2. Brands should take a firm stance when such spectacles become public
Vans’ prompt firing of the employee shows that it stood with the customer, recognizing that the employee crossed a line by confronting a boy who didn’t pose any threat to him. Conversely, when Chipotle fired a manager for refusing to serve a group of young black men who allegedly liked to dine and dash, the fast casual Mexican grill later discovered that the leader of the group was, indeed, a repeat dine-and-dash offender, and promptly rehired the manager to show its solidarity for an employee who turned out not to be in the wrong.
3. Before reacting to divisive issues, consider your brand’s identity
Many of today’s brands express political ideologies, if only by implication, with some even taking a stance on divisive topics. In fact, sixty-four percent of consumers will make a purchasing decision based on a brand’s social or political position, according to a 2018 Edelman Earned Brand Study. Vans has a more than 50 year legacy as a skateboarding company turned leading action sports brand, with a motto of living “Off the Wall.”
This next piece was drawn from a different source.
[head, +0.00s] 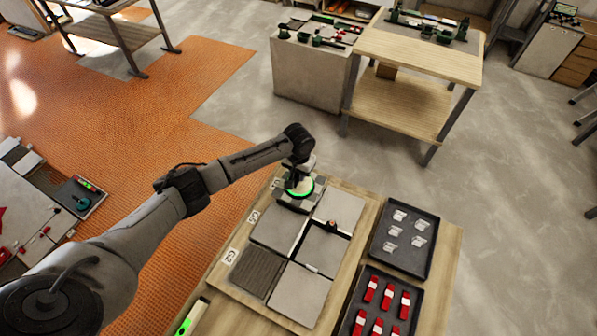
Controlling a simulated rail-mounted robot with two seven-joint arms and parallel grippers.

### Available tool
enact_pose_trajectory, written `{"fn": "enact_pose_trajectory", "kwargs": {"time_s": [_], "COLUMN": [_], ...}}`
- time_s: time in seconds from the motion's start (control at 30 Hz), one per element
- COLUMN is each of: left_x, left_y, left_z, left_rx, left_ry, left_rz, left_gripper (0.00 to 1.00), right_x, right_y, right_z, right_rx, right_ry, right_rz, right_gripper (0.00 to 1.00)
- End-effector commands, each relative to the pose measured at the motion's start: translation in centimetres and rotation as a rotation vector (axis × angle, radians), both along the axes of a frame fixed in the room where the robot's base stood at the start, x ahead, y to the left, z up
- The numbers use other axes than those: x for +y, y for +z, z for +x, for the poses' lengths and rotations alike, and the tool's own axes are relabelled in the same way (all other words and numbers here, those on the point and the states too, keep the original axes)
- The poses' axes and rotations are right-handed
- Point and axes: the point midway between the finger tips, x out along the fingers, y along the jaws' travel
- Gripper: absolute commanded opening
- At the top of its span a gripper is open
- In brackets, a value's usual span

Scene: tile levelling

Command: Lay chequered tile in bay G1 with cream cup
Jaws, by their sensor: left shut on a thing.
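My left gripper (300,163) is shut on a suction cup (301,187) with a pale upper part and a bright green ring at its base. The gripper hides much of the cup. A chequered tile (284,193) in dark and light grey is directly under the cup, at the far left corner of the tile board (357,206). I cannot tell whether the tile rests in its bay or is slightly above it. White bay labels (253,217) run along the board's left edge; the lowest (230,256) seems to read G2, the others are too small to read surely. My right gripper is out of view.
Grey tiles (332,207) and a dark ribbed tile (257,273) fill other bays. A small brown-and-dark item (332,224) stands among them. Trays with clear clips (403,268) and red wedges (410,286) lie right. A teal cup (82,202) sits on the left bench.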

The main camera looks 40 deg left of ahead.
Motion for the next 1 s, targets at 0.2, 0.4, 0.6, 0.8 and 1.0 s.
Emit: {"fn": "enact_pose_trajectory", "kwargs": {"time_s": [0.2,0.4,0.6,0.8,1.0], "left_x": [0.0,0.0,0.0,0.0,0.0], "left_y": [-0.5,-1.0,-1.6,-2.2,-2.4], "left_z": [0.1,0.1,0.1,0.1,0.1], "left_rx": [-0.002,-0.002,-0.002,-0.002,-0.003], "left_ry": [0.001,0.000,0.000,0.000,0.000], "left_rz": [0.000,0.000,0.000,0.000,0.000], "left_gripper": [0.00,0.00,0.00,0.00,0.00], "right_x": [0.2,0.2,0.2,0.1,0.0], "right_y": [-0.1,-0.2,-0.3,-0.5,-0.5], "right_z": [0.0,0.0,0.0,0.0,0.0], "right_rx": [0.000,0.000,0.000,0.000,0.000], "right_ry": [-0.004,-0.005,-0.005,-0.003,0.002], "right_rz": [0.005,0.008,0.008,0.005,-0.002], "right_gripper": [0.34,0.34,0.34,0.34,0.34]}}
Its support for “embracing creative self expression” and “youth culture connectivity” suggest its audience - and therefore, employee base - is likely young and liberal, and unlikely to sympathize with wearers of MAGA hats. Consequently, even though the manager was right to fire the employee for his combative behavior, some Twitter users have pointed out that Trump supporters and the Vans brand don’t mix well.
Vans and maga hats don’t go together
— Alejandro (@JandroEmilio) February 20, 2019
“Maga“ is the opposite of Vans’ entire brand ethos
The controversy of Pepsi’s ad campaign featuring supermodel Kendall Jenner and its supposed mockery of the Black Lives Matter movement shows that decidedly liberal brands need to exercise care or risk offending their customer base.